综合性的文化表达、全媒体的呈现,更能实现人从有限到无限的超越。最深刻的体验还是发生在高原工作期间。曾记得那年夏天住在理塘县格涅神山脚下海拔4000多米,一个名叫奶甘多的如诗如画的小山村,心田每时每刻都涌动着激动和冲动。直到夜里圆圆的月亮已经悄悄隐到东边高高的雪山后面了,杜鹃的叫声也声声渐远,几近消失了,还是遐思翩翩,心灵如高原湖泊般清澈凉爽,毫无困意。早晨天刚一放亮,我便一个人拿着相机爬到海拔4500多米的山麓去追寻心灵图像。鲜花漫野,云雾满山,山鸟啼鸣,清溪泠泠,一切都是平生未遇的澄明、清澈、新奇和神秘,如游仙境一般,心底甚至还有一种莫名的疑惧。其实疑惧主要来自眼前云雾遮盖着的格涅雪山,透过厚厚云雾,我似乎感到她那强大、神秘、超越的力量在逼视着我,抑或诱导着我,或许我也正是被这种力量不知不觉地吸引到她的面前,也许她一直注视着我,我却看不见她。看不见她,能真切地感觉到她,心里也很满足。突然山风骤烈,烟岚如野马奔散,格涅雪山圣洁超逸、雍容典雅的面容蓦然矗立在我的眼前,我似乎感觉到精神世界产生了一声轰鸣,这幅突如其来、平生未遇、从无想象的画面几乎将我击倒在万花丛中。我似乎是以梦幻般的状态和她进行了无语的交流,如惊魂一瞥,时间很短很短,短到等我定下神来,想仔仔细细凝视她时,想进一步走近她时,烟岚四合,如帷幕般落下,她便远远地走到云层后面去了,连一丝鬓角、一个眼神、一个背影都没留下。回到村舍,审视这些照片,觉得远不能表达和记录我的心灵感受,于是只好以文字把她叙述出来。散文写完,心绪未平,那又是一首精神深处涌动着的小诗:破雾耕云觅仙山,披芳浴露惊相见。天开境界写不出,如浪诗情涌高原。

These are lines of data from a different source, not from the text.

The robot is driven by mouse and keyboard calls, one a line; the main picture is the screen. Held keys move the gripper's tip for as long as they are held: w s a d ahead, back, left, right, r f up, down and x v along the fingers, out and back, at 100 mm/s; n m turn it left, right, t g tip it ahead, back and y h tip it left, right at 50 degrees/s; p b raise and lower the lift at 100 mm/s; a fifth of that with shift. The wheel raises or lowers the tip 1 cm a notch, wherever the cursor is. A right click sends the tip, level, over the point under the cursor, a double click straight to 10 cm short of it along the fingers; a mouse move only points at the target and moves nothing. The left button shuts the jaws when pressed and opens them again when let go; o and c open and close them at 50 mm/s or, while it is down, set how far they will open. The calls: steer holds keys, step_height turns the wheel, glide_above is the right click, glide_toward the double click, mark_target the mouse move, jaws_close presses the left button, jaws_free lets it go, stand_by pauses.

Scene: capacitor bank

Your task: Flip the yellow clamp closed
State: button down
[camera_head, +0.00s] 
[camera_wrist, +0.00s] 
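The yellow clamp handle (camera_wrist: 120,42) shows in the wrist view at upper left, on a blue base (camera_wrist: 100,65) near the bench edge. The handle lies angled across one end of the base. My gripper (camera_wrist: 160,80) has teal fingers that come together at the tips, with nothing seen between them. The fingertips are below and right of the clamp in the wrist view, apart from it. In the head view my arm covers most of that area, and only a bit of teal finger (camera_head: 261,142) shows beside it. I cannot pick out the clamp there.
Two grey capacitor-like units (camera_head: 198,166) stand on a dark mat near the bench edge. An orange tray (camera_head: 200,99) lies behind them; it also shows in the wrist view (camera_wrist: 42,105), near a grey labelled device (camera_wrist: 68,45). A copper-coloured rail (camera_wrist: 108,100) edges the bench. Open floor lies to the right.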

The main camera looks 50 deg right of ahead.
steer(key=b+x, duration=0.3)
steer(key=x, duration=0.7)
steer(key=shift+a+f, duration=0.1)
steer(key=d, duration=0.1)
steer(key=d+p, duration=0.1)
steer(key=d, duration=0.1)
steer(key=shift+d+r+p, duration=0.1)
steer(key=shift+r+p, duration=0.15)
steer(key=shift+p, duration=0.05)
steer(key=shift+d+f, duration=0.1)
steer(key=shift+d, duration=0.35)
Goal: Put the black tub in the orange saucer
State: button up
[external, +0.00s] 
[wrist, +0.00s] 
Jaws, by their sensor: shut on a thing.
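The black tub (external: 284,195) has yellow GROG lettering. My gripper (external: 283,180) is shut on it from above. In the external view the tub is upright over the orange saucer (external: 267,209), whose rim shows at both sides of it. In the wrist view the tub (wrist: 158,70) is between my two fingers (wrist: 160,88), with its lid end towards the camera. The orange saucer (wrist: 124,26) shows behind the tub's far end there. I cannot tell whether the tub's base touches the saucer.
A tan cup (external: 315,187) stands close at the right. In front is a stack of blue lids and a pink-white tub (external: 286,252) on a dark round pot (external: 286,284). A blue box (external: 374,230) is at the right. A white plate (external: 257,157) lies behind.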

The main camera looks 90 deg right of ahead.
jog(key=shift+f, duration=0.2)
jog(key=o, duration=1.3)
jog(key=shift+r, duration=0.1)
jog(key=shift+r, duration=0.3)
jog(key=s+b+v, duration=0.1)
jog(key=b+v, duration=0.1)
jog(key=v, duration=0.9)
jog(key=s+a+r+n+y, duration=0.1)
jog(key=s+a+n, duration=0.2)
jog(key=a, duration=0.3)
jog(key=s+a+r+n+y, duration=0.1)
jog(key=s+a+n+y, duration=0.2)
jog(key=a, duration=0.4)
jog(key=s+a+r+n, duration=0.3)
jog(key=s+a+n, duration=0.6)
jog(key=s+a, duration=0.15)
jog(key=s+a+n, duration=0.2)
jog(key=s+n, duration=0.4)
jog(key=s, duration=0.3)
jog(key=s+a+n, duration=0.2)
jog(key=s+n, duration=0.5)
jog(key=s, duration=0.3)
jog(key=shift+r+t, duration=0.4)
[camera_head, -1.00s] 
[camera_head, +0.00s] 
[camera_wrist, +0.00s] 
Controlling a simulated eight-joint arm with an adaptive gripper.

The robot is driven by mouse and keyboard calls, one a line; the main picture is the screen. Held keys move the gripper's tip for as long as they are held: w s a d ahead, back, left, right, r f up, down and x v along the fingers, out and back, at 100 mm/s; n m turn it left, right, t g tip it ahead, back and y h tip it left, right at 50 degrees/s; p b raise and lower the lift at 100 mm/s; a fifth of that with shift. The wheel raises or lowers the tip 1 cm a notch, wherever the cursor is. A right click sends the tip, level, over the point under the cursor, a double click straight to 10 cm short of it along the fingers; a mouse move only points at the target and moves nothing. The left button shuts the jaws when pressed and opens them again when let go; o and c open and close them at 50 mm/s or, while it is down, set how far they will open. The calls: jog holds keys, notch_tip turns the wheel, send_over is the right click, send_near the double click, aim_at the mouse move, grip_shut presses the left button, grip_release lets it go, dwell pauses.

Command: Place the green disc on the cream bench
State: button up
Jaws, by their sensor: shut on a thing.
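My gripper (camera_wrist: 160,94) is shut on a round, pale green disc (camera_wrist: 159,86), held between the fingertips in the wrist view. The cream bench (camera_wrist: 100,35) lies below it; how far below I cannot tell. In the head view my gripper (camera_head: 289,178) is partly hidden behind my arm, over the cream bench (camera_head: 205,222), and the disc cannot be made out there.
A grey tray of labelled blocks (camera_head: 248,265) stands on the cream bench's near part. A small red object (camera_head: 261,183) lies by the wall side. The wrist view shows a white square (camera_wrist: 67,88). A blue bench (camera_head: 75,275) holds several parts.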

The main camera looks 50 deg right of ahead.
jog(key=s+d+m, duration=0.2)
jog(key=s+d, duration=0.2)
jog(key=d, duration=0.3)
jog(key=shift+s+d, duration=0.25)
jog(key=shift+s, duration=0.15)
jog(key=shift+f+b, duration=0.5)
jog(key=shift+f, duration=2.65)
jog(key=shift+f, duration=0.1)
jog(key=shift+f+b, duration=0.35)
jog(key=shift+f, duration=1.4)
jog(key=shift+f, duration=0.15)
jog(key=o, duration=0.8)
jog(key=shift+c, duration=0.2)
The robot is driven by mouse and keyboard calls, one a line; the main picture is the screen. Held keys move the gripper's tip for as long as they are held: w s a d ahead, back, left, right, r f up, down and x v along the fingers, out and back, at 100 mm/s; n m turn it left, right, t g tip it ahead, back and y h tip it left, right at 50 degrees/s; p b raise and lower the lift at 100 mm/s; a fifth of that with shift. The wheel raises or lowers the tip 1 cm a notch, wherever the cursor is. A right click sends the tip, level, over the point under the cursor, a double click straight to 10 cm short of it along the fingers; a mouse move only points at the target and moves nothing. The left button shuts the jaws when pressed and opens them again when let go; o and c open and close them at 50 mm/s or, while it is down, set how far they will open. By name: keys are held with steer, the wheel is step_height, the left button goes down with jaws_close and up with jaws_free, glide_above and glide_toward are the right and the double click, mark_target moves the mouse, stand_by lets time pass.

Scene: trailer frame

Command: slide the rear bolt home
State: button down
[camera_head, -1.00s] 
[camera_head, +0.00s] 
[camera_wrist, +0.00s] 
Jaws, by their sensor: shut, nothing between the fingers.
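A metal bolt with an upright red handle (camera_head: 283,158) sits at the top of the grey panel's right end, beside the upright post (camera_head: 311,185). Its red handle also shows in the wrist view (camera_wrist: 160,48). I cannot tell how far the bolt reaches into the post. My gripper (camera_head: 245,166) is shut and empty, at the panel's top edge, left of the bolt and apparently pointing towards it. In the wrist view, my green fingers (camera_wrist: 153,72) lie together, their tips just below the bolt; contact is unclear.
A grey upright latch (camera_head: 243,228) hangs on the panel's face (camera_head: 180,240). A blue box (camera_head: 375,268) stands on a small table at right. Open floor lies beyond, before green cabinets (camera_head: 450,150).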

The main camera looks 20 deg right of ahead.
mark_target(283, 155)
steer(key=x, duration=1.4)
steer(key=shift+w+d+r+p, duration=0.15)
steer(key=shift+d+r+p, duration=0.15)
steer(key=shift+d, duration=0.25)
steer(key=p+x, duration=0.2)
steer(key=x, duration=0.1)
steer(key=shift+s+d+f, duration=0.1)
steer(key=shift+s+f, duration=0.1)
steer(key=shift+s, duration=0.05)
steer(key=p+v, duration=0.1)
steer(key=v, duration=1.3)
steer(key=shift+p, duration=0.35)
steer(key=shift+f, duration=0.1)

其实,诗也并没有充分表达我那时的心灵感受。后来,当我反复回味那次人生经历,沉浸到那种无与伦比的心灵体验中,试图再次找回她、与她相遇时,我又想到了哲学。我感觉我那时是真真切切进入到了无法言说、无法拍摄、无法图画、无法交流的“自由自然”人生境界了!去拍摄吧,面对风景,徜徉在自然境界中,那也是回到了精神的家园。